What is asked:
Among the entries below, find the line with "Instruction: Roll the", then quote it and each following line up to and including the line with "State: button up", and nothing else.

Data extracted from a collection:
──────
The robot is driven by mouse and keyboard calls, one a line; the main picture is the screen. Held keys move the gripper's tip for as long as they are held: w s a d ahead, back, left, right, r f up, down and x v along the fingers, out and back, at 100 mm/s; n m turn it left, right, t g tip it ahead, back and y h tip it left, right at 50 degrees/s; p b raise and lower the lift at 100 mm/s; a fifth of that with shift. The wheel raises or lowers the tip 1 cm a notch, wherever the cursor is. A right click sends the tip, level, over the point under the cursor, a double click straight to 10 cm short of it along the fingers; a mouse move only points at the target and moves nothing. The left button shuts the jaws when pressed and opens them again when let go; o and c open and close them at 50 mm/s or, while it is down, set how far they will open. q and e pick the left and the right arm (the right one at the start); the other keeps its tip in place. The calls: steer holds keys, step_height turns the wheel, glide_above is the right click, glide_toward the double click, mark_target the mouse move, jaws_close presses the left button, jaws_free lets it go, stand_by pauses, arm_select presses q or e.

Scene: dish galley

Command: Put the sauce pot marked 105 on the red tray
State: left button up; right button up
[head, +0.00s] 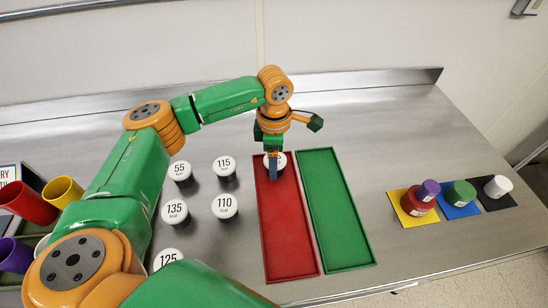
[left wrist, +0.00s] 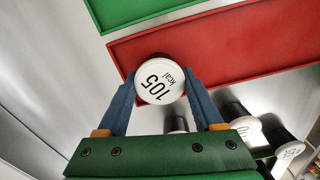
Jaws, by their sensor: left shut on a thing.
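The sauce pot marked 105 (left wrist: 160,82) has a white lid with black print and sits between my left gripper's blue fingers in the left wrist view. My left gripper (head: 273,168) is shut on it over the far end of the red tray (head: 290,235). In the head view a finger partly covers the pot's white lid (head: 281,160). The red tray also shows behind the pot in the left wrist view (left wrist: 240,50). I cannot tell whether the pot touches the tray floor. My right gripper is not in view.
Several other white-lidded pots, such as 115 (head: 224,165) and 110 (head: 225,206), stand left of the red tray. A green tray (head: 335,210) lies just right of it. Coloured cups (head: 62,190) stand at far left. Coloured mats with containers (head: 418,202) lie at right.

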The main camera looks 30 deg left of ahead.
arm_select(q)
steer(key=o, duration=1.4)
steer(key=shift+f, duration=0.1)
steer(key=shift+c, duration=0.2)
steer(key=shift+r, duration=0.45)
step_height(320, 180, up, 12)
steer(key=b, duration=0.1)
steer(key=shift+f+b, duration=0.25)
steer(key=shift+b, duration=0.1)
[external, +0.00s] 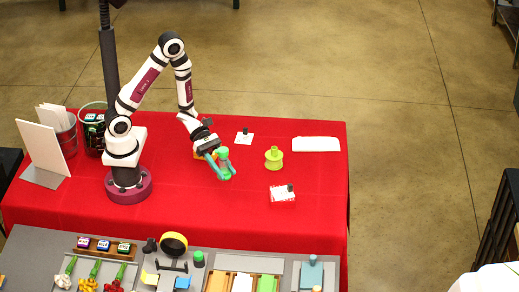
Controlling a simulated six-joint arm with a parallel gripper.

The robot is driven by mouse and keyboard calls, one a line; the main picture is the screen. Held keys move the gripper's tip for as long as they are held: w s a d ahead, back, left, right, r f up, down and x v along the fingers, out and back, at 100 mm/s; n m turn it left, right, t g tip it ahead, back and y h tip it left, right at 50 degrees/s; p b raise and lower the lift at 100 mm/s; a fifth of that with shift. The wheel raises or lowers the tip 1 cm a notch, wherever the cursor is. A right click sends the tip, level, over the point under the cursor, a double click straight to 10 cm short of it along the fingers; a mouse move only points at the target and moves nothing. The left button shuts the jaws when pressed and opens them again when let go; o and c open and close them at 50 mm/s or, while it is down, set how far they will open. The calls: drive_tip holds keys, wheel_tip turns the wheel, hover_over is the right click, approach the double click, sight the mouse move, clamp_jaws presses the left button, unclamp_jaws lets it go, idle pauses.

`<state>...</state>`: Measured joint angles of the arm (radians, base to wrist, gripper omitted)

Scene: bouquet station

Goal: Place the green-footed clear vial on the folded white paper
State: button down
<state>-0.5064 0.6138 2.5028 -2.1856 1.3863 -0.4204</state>
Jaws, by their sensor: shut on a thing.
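My gripper (223,171), with teal fingers, is over the red table, right of my arm's base. It is shut on a small thing with green parts (223,153), which I take to be the green-footed clear vial. Its clear body is too small to make out, and the fingers partly cover it. The folded white paper (316,143) lies flat near the far right edge of the red table, to the right of my gripper and apart from it.
A lime-green spool (274,158) stands between my gripper and the paper. A white card with a dark piece (244,138) lies behind. A red box with a white top (282,197) sits front right. A grey bench (40,256) with trays runs along the front.

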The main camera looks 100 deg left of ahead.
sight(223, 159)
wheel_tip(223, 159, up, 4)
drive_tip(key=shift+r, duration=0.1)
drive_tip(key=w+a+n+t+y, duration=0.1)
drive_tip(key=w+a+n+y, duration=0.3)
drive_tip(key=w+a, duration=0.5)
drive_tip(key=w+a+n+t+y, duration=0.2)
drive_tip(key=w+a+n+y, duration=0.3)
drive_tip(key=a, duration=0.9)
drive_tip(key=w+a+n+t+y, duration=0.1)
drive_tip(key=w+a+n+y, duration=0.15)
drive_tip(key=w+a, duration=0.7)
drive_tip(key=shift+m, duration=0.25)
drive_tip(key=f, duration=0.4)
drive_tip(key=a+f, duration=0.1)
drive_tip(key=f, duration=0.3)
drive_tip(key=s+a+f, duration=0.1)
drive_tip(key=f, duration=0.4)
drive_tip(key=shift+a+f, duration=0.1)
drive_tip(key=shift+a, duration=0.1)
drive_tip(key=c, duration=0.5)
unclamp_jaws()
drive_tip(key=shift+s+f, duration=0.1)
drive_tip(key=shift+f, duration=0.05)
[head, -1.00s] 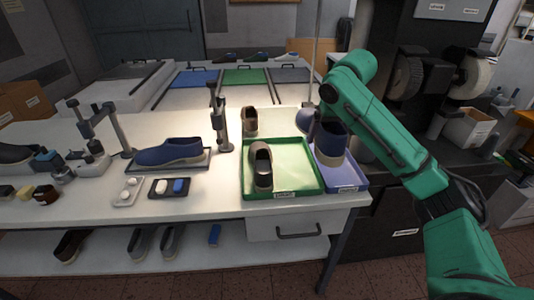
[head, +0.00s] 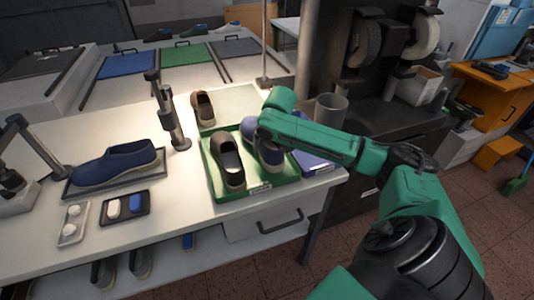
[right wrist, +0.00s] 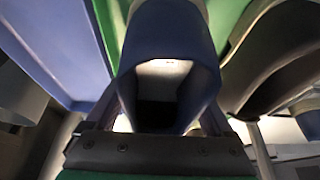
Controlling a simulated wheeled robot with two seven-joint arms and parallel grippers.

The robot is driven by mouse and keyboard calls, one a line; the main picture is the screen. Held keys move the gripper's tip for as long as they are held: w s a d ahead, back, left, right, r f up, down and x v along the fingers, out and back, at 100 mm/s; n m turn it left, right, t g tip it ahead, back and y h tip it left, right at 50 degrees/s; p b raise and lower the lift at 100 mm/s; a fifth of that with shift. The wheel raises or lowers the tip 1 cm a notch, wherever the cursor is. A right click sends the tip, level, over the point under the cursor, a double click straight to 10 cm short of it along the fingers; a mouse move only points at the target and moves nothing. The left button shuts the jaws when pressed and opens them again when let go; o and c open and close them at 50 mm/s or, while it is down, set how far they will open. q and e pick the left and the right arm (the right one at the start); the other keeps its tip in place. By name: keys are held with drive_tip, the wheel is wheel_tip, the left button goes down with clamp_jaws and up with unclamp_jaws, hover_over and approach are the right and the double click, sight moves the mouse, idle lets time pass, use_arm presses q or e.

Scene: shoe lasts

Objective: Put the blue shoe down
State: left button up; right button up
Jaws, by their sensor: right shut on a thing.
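My right gripper (head: 260,136) is shut on the blue shoe (head: 270,155), which hangs over or rests on the right half of the green tray (head: 206,178). I cannot tell whether its sole touches the tray. In the right wrist view the blue shoe (right wrist: 172,35) fills the middle, its opening facing the camera, between the fingers of the gripper (right wrist: 165,120). A dark brown shoe (head: 229,165) stands in the tray's left half, beside the blue one. My arm hides part of the blue shoe. My left gripper is not in view.
A blue tray (head: 318,163) lies right of the green one. Another brown shoe (head: 203,108) stands behind it. A second blue shoe (head: 115,163) sits on a dark tray at left, near a metal post (head: 168,110) and small trays of pads (head: 125,207). A grey cup (head: 330,110) stands behind my arm.

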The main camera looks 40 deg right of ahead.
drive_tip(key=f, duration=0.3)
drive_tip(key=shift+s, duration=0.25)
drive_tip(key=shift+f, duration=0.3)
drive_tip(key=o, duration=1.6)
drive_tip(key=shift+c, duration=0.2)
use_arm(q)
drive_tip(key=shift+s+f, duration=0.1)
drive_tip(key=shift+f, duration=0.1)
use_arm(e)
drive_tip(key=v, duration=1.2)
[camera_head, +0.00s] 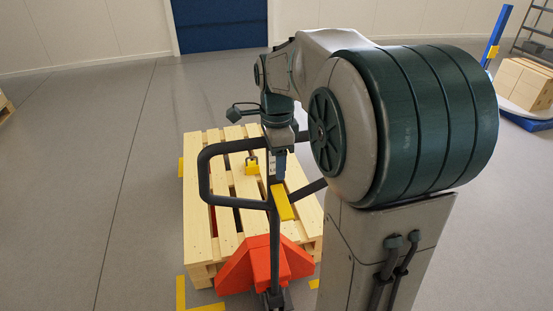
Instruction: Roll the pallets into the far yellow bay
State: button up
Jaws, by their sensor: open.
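A pale wooden pallet (199,232) lies flat on the floor, with yellow corner marks (181,292) around it. A pallet jack with a red body (262,265) stands at its near end; its forks are mostly hidden by the slats. My gripper (279,168) is open and points down at the handle loop. The picture does not show whether it touches the handle. A small yellow piece (252,166) shows just left of my gripper.
My arm hides much of the right side. A blue door (220,26) stands in the back wall. At the right are boxes (521,84) on a blue-edged platform and a shelf rack (540,32). Part of another wooden thing (4,108) shows at the left edge. The left floor is clear.

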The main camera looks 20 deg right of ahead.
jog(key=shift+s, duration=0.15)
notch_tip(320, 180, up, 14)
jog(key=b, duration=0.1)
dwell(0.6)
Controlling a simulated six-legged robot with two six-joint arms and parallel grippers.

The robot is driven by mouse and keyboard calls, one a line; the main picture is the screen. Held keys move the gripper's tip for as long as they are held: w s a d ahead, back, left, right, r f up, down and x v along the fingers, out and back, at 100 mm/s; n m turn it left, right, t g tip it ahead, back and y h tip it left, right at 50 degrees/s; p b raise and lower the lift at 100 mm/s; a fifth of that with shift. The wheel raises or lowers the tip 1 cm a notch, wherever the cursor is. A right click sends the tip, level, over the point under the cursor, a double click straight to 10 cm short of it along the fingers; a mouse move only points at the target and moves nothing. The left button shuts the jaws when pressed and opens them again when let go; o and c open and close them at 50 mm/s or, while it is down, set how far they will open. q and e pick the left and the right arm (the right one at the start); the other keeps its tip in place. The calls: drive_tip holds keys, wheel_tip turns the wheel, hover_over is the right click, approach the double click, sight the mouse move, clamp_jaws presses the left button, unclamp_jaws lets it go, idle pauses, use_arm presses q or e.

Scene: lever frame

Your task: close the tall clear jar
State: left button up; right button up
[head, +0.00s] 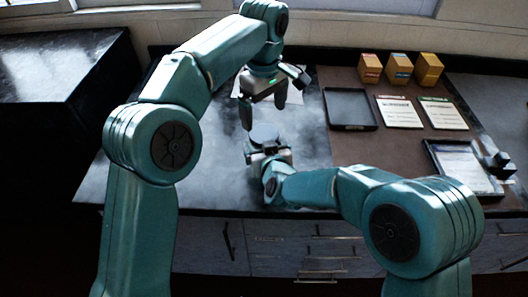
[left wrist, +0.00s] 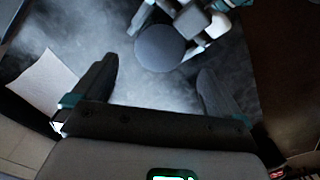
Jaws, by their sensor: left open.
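A round dark grey disc (head: 263,132) stands just beyond my right gripper; it also shows in the left wrist view (left wrist: 160,48). It looks like the lid or top of the jar. The clear body below it is hidden, and I cannot tell whether the disc is seated. My left gripper (head: 264,110) is open and empty above and beyond the disc. In the left wrist view the disc lies ahead of and between its fingertips (left wrist: 155,75), apart from them. My right gripper (head: 268,148) has its fingers on either side of the disc; its grip is hidden.
A white sheet (left wrist: 45,85) lies on the grey worktop. To the right are a black tray (head: 350,108), two printed cards (head: 400,112), several orange-brown boxes (head: 400,69) and another tray (head: 465,167). The worktop left of the grippers is clear.

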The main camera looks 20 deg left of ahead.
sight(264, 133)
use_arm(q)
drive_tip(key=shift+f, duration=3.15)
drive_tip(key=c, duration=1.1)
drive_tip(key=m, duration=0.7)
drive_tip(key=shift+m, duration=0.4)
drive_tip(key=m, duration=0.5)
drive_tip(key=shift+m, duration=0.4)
──────
Reply:
Instruction: Roll the pallets into the far yellow bay
State: button up

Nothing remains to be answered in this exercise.